What is needed
Quote each line of the material verbatim, without the pictures.

-- begin Source data --

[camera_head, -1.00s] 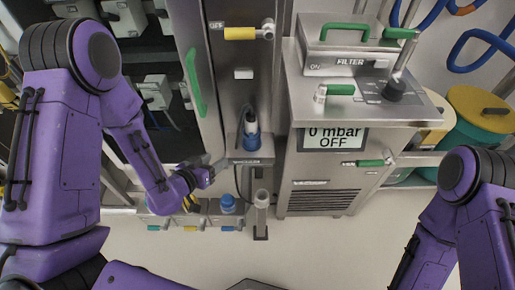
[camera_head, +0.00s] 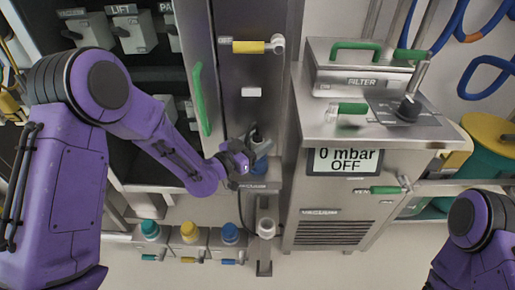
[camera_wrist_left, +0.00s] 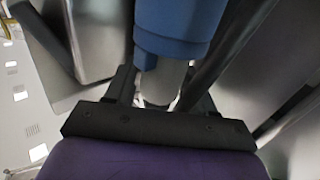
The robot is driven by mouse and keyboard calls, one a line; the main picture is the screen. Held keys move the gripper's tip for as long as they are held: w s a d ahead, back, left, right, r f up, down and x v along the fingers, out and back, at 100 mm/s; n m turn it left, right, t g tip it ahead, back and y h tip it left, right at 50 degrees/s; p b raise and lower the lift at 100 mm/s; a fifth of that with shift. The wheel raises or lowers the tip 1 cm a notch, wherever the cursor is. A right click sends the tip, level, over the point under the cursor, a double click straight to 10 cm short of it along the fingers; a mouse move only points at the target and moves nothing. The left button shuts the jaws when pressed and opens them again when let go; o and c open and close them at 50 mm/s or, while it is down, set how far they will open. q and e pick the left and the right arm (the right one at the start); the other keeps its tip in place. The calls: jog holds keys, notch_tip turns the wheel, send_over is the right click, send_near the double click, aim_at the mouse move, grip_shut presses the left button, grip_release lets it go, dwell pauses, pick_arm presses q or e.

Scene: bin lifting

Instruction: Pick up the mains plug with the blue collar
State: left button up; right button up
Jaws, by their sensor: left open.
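The mains plug with the blue collar (camera_head: 261,164) stands in a small grey holder on the steel cabinet in the head view, partly hidden by my left gripper. My left gripper (camera_head: 246,163) is right at the plug, coming from the left. In the left wrist view the blue collar (camera_wrist_left: 175,32) fills the top middle, with a paler grey part below it. The plug lies in line with the space between the open fingers. I cannot tell whether they touch it. My right arm shows at the lower right of the head view, but its gripper is out of frame.
The vacuum unit (camera_head: 341,160) reading "0 mbar OFF" stands just right of the plug. A green door handle (camera_head: 201,98) is to the upper left. Several capped sockets (camera_head: 190,233) line the bottom, and a grey post with a pale top (camera_head: 266,228) stands below the holder.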

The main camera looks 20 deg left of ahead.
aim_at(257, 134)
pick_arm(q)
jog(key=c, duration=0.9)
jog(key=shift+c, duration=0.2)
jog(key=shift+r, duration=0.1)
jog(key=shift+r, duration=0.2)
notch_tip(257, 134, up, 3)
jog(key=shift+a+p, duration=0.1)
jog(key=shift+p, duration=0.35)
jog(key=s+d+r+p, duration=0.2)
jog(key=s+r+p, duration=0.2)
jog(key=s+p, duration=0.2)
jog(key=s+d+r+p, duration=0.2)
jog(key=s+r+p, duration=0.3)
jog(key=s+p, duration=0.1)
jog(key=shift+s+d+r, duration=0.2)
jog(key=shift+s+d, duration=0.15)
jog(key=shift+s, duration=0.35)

-- end Source data --

Exercise output
[camera_head, -1.00s] 
[camera_head, +0.00s] 
[camera_wrist_left, +0.00s] 
The robot is driven by mouse and keyboard calls, one a line; the main picture is the screen. Held keys move the gripper's tip for as long as they are held: w s a d ahead, back, left, right, r f up, down and x v along the fingers, out and back, at 100 mm/s; n m turn it left, right, t g tip it ahead, back and y h tip it left, right at 50 degrees/s; p b raise and lower the lift at 100 mm/s; a fifth of that with shift. The wheel raises or lowers the tip 1 cm a notch, wherever the cursor is. A right click sends the tip, level, over the point under the cursor, a double click straight to 10 cm short of it along the fingers; a mouse move only points at the target and moves nothing. The left button shuts the jaws when pressed and opens them again when let go; o and c open and close them at 50 mm/s or, while it is down, set how far they will open. q and e pick the left and the right arm (the right one at the start); the other keeps its tip in place. The calls: jog holds keys, notch_tip turns the wheel, send_over is the right click, send_near the double click, aim_at the mouse move, grip_shut presses the left button, grip_release lets it go, dwell pauses, pick_arm presses q or e.

Scene: bin lifting

Instruction: Pick up the mains plug with the blue collar
State: left button up; right button up
Jaws, by their sensor: left open.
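The mains plug with the blue collar (camera_head: 261,164) stands in a small grey holder on the steel cabinet in the head view, partly hidden by my left gripper. My left gripper (camera_head: 246,163) is right at the plug, coming from the left. In the left wrist view the blue collar (camera_wrist_left: 175,32) fills the top middle, with a paler grey part below it. The plug lies in line with the space between the open fingers. I cannot tell whether they touch it. My right arm shows at the lower right of the head view, but its gripper is out of frame.
The vacuum unit (camera_head: 341,160) reading "0 mbar OFF" stands just right of the plug. A green door handle (camera_head: 201,98) is to the upper left. Several capped sockets (camera_head: 190,233) line the bottom, and a grey post with a pale top (camera_head: 266,228) stands below the holder.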

The main camera looks 20 deg left of ahead.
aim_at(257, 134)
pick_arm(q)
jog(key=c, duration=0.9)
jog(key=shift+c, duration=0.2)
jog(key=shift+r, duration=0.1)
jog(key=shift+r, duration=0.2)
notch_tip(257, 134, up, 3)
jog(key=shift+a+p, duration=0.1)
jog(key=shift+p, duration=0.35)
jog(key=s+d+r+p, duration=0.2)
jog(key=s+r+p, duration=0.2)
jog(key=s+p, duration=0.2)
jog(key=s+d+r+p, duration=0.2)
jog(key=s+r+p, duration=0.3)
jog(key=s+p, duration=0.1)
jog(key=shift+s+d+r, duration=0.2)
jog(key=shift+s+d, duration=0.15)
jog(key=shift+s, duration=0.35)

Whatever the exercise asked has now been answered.